**THE REQUEST:** Make an exact copy of the lines, leaving the pictures out.

**COLLECTED MATERIAL:**
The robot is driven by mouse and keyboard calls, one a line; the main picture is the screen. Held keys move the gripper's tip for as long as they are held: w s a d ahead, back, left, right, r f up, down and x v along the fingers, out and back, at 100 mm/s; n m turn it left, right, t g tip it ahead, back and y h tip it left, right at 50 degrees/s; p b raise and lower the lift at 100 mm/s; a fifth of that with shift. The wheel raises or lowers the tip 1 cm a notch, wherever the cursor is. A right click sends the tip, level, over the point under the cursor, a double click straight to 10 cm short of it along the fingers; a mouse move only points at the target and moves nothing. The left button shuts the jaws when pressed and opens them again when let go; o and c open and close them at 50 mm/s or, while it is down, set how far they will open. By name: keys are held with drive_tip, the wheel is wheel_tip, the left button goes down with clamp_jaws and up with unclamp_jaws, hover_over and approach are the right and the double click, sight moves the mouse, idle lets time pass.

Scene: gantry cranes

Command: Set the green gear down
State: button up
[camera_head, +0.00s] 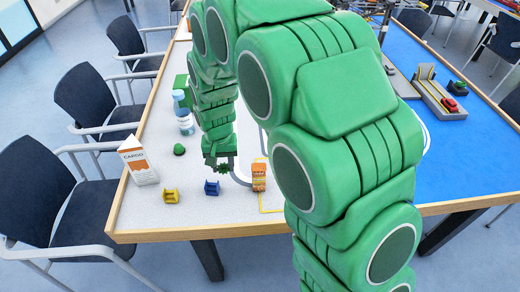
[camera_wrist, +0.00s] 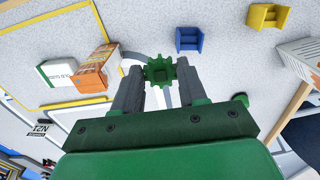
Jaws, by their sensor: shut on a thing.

**EXERCISE SOLUTION:**
The robot is driven by mouse and keyboard calls, one a line; the main picture is the screen. Held keys move the gripper's tip for as long as they are held: w s a d ahead, back, left, right, r f up, down and x v along the fingers, out and back, at 100 mm/s; n m turn it left, right, t g tip it ahead, back and y h tip it left, right at 50 degrees/s; p b raise and lower the lift at 100 mm/s; a fifth of that with shift. The wheel raises or lowers the tip 1 cm a notch, wherever the cursor is. A right click sends the tip, level, over the point under the cursor, a double click straight to 10 cm short of it along the fingers; a mouse move only points at the target and moves nothing. The left button shuts the jaws when pressed and opens them again when let go; o and c open and close them at 50 mm/s or, while it is down, set how far they will open. By name: keys are held with drive_tip, the wheel is wheel_tip, the left button goes down with clamp_jaws and up with unclamp_jaws, hover_over and approach are the right and the double click, sight moves the mouse, idle lets time pass.

Scene: gantry cranes

Command: Set the green gear down
State: button up
[camera_head, +0.00s] 
[camera_wrist, +0.00s] 
Jaws, by their sensor: shut on a thing.

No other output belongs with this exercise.